As battles between Israel and the “Palestinians,” governed by the Palestinian Authority and Hamas, continue in the Middle East, it would seem that the semantic battle has been lost, as even the United States government has accepted a so-called “two-state solution.” Such proposals were offered several times over the past 15 years, but were ultimately rejected by the Palestinians. Even Israeli Prime Minister Benjamin Netanyahu said in 2009 that he is prepared to recognize a Palestinian state of some kind, subject to security conditions and their recognition of Israel as a Jewish state.
Radical left and secular elements have brought the Jewish state to this point, ben-Tekoa argues, by adopting a so-called “peace process” with the Palestinians that has only brought “murder and mayhem” to Israel.

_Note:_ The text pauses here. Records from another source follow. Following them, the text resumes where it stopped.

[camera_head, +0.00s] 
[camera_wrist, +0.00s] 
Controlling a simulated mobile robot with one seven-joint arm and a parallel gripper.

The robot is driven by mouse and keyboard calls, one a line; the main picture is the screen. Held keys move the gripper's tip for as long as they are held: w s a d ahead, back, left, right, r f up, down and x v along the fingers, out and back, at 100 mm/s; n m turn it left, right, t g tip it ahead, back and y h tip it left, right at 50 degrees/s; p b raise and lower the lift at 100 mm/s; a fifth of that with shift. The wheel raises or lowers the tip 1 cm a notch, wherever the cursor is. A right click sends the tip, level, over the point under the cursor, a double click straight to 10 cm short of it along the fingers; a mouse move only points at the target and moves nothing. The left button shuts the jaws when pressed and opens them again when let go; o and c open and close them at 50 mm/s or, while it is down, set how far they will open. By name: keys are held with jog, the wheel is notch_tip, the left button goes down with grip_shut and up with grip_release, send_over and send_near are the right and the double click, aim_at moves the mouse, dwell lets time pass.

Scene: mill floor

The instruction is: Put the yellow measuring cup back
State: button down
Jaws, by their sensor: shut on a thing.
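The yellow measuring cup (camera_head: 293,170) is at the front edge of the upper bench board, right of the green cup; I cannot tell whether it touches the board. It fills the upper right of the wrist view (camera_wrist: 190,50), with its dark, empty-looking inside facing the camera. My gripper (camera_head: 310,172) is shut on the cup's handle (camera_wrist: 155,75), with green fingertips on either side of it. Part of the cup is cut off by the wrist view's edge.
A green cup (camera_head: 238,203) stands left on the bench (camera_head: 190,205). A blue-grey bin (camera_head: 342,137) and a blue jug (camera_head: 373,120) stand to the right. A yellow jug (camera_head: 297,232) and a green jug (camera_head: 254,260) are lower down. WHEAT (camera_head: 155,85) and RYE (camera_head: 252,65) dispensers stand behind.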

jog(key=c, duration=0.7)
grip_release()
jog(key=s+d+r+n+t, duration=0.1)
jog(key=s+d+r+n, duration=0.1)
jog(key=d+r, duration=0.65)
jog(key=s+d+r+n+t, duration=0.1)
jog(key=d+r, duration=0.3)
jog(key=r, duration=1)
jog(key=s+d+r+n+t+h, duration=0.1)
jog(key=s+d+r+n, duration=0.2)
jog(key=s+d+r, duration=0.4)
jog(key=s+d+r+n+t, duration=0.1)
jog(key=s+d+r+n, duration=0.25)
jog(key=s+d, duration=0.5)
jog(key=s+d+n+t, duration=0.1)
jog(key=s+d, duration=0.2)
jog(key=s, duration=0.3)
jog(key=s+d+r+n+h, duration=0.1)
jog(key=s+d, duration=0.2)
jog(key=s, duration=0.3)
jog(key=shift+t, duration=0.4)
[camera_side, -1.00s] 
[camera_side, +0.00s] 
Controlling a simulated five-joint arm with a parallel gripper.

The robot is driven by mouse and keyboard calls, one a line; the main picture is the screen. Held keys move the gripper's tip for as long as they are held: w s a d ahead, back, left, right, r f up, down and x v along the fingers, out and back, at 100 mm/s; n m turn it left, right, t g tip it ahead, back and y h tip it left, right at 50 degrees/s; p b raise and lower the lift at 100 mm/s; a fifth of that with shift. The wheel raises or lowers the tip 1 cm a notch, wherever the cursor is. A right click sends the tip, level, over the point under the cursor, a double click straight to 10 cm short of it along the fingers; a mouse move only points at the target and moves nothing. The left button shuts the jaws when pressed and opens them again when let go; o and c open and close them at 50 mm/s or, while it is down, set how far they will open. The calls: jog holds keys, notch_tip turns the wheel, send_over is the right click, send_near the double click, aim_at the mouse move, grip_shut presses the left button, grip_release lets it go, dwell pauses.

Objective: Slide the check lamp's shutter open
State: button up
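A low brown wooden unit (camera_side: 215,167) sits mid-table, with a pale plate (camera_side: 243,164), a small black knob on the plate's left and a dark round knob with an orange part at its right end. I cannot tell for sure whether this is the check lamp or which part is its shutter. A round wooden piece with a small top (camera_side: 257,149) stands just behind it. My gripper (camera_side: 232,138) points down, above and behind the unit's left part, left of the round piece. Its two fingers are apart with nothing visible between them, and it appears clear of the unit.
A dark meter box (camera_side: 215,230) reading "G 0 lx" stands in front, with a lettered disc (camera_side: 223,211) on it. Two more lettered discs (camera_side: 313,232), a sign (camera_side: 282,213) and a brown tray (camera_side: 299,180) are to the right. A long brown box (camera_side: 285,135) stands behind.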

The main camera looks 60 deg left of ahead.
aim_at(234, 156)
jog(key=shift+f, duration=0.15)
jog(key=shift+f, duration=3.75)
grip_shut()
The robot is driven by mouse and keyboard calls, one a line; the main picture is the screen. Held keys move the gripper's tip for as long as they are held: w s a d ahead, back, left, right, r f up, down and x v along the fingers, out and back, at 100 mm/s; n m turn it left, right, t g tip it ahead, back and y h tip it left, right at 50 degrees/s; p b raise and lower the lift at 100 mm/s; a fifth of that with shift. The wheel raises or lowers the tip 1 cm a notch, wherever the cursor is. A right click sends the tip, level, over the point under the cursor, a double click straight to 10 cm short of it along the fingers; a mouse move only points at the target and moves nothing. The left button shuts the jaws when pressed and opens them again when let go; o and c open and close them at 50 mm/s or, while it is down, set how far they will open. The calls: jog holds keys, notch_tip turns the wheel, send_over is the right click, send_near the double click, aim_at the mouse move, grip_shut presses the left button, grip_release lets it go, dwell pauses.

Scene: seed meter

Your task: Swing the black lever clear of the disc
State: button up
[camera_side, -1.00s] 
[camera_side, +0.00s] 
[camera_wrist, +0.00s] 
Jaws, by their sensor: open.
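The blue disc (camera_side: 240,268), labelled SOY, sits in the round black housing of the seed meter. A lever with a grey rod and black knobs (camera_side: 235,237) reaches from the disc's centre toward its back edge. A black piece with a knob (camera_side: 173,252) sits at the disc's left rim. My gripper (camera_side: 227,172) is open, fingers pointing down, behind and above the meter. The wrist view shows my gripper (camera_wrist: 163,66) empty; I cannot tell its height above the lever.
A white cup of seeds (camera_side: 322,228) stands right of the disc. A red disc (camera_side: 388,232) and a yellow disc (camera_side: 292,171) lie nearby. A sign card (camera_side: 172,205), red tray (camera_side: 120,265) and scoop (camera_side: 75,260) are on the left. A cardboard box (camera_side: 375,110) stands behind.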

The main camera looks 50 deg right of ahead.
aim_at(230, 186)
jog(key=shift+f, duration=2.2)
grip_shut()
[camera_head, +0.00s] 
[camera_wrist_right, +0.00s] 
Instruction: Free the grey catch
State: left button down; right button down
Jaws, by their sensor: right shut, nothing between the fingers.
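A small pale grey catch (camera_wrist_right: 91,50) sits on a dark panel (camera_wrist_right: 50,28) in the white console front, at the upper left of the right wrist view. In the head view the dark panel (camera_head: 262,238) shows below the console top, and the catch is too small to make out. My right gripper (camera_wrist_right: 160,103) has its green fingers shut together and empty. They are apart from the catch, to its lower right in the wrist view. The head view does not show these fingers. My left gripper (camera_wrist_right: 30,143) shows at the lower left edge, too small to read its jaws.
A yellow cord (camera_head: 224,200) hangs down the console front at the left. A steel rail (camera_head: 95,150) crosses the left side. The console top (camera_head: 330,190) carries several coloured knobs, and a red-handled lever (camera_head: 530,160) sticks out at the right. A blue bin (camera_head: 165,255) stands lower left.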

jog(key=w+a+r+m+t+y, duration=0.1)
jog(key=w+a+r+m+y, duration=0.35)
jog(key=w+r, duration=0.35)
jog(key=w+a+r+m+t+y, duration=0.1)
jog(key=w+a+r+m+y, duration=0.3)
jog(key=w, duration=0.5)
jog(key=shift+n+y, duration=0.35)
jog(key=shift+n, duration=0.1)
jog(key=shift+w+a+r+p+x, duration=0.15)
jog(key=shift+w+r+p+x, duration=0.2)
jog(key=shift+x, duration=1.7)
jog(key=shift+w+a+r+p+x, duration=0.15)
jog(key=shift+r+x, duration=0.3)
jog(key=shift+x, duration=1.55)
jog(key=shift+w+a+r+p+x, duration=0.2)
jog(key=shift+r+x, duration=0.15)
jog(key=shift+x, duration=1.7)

Ben-Tekoa believes that Netanyahu’s response should have been, “There are no Palestinians,” and “they have no right to a state.”
Nevertheless, he thinks Netanyahu “knows the threat,” not only from the “Palestinians” but Iran, and will do what is necessary to assure Israel’s survival.
The additional problem, he says, is that “the Muslim brother in the White House” has “betrayed” Israel and is facilitating the Iranian nuclear weapons program.
Obama “wants them to have the bomb,” he said, adding, “It will change everything here. It is our number one strategic threat.”